BMW Motorrad is using 3D printing to design and develop prototype components right at the race track to be tested during race days.
The BMW Motorrad World Superbike team has been producing new prototype components for the BMW S 1000 RR right at the circuit. BMW Motorrad Motorsport is using 3D printing to quickly make new prototype components which can be then tested on the BMW S 1000 RR before they go into final production. Normally, the process is that engineers develop new components, which are simulated on computers, manufactured in metal or carbon, installed on the motorcycle and then tested on the racetrack. However, with 3D printing, it has become possible to develop and test new components during race operations. BMW Motorrad Motorsport has a portable 3D printer that travels to each circuit and is then assembled in the BMW Motorrad WorldSBK Team pit area on race weekends.
“This technology allows us to make improvements to the RR quickly and efficiently. The development of a WorldSBK bike is an ongoing process and it is often the minor details that make a motorbike better,” said BMW Motorrad Motorsport Director Marc Bongers.
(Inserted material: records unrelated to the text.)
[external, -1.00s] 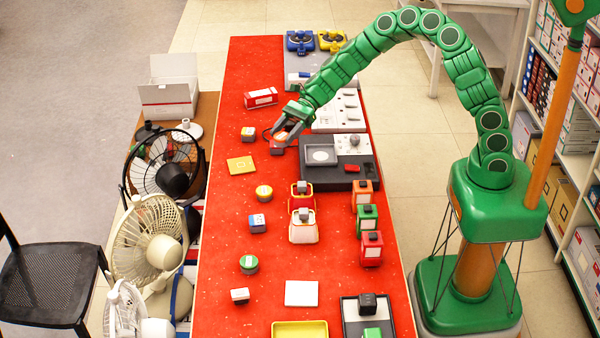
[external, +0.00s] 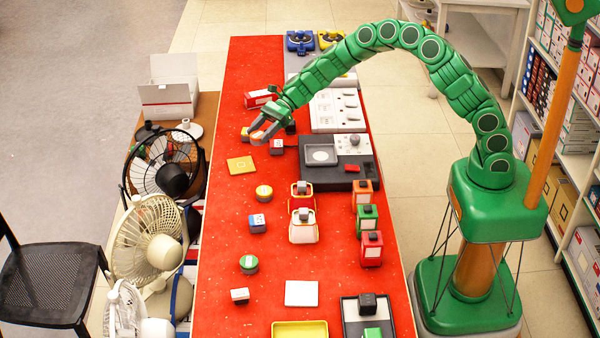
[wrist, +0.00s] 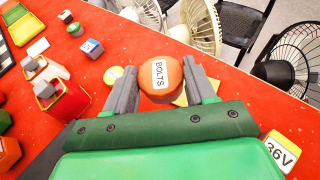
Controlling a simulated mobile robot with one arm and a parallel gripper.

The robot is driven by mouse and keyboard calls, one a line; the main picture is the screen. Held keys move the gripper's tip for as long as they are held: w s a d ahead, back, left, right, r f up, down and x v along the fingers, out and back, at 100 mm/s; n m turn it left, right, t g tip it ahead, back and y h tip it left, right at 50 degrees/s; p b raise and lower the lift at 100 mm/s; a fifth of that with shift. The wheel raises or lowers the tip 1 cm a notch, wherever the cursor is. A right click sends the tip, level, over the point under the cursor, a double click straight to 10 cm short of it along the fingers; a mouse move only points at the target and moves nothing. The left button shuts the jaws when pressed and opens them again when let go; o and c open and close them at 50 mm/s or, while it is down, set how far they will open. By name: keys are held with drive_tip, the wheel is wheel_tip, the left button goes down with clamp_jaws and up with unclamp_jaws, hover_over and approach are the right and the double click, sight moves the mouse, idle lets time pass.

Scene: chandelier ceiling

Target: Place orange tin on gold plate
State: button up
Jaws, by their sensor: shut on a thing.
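My gripper (external: 262,134) is shut on the orange tin (wrist: 160,79), a round tin with a white "BOLTS" label on its lid. In the wrist view the tin sits between the two grey fingers (wrist: 163,88). In the external view the fingers largely cover it, and it is held above the red table. The gold plate (external: 241,165), a flat square, lies on the red table nearer the camera and a little left of my gripper. In the wrist view only part of the gold plate (wrist: 181,99) shows, behind the tin and the right finger.
A yellow block marked "36V" (wrist: 281,150) stands close to my gripper. A round yellow tin (external: 264,192) is nearer the camera. Fans (external: 150,240) stand beyond the table's left edge.

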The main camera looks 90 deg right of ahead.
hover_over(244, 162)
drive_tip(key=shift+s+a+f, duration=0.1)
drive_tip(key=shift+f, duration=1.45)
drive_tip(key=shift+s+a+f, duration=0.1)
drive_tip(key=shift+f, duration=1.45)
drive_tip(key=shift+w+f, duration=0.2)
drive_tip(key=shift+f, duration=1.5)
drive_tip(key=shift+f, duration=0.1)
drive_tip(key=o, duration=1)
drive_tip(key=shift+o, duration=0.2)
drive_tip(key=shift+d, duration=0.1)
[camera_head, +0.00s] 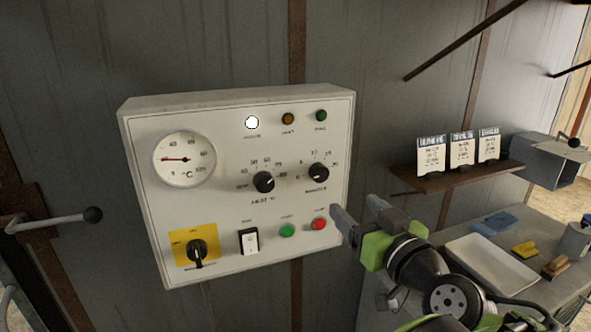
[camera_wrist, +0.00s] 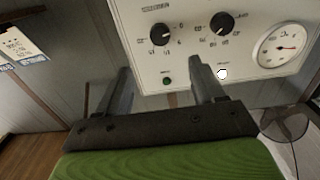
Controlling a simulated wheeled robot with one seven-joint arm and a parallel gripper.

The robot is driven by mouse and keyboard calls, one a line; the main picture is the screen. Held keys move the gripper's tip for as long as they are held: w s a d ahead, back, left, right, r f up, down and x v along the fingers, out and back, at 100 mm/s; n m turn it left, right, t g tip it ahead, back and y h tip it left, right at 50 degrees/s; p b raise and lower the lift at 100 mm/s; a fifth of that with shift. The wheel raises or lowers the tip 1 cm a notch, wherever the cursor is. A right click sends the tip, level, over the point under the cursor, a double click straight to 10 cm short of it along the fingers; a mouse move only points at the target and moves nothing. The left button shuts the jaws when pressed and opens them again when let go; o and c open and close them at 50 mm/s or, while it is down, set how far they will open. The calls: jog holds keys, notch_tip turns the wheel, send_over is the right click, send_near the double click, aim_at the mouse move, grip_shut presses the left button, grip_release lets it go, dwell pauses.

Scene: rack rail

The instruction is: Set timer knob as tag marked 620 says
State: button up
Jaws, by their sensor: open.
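A white control panel (camera_head: 225,225) on the wall carries two black knobs. The right one (camera_head: 319,172), with a minutes-like label below it, looks like the timer knob; it also shows in the wrist view (camera_wrist: 160,34), where the panel appears upside down. The left knob (camera_head: 264,182) has a °C label. I cannot read the pointer settings surely. Three white tags (camera_head: 462,150) stand on a small shelf; their print is too small to tell which is marked 620. My gripper (camera_head: 360,215) is open and empty, in front of the panel's lower right edge, apart from the knobs.
The panel also has a round gauge (camera_head: 184,159), a yellow-backed switch (camera_head: 197,250), a white rocker (camera_head: 248,241), green (camera_head: 287,231) and red (camera_head: 319,224) buttons, and lamps on top. The brown shelf (camera_head: 440,184) and a bench with a white tray (camera_head: 492,268) are at right.

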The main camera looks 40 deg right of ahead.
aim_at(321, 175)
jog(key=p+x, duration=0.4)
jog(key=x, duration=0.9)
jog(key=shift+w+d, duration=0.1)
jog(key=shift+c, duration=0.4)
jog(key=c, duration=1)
“Behind the scenes, our engineers are always working on adjusting and optimising individual bike components, all within the framework of changes permitted by the regulations. We can use 3D printing to implement these at the racetrack, even during race events. We then take the acquired data and the subsequent analyses – combined with comments from the drivers or input from the mechanics working on the bike itself – and generate input for the development team. This input contributes to the emergence of ideas that can be implemented directly in existing constructions or in simulations and iterative processes that lead to new constructions, all of which are executed in CAD.
“The new components are printed as plastic variants and their functions and ease of installation are checked on the bike. This process is now much faster than when we had to wait until the parts were produced either internally or externally and made available for evaluation at the racetrack. It is also easier to evaluate potential touching with surrounding parts or restricted access than it would be on screen.”
Making 3D printed parts has more than one advantage. If an adjustment is required, it can often be made to the existing plastic part and then implemented in CAD. The process can be swiftly repeated as often as required, until the part is 100 per cent accurate. First a dummy part is created for the component which can be directly evaluated and adjusted.
The team put the system to use at the recent WorldSBK at Jerez and Portimao, where the team needed to alter the rear shock absorber linkage to meet the demands of the undulating Algarve circuit. A prototype of the 3D-printed part was installed and tested. The final data was then sent to the supplier, who used the data to manufacture a new linkage system between the race days. A few days later, in time for the start of the next race weekend at Portimao, it was available for installation on the BMW S 1000 RR. If smaller components or spare parts, which are not subject to such extreme stresses, need to be manufactured, the complete process can take place on-site with the 3D printer.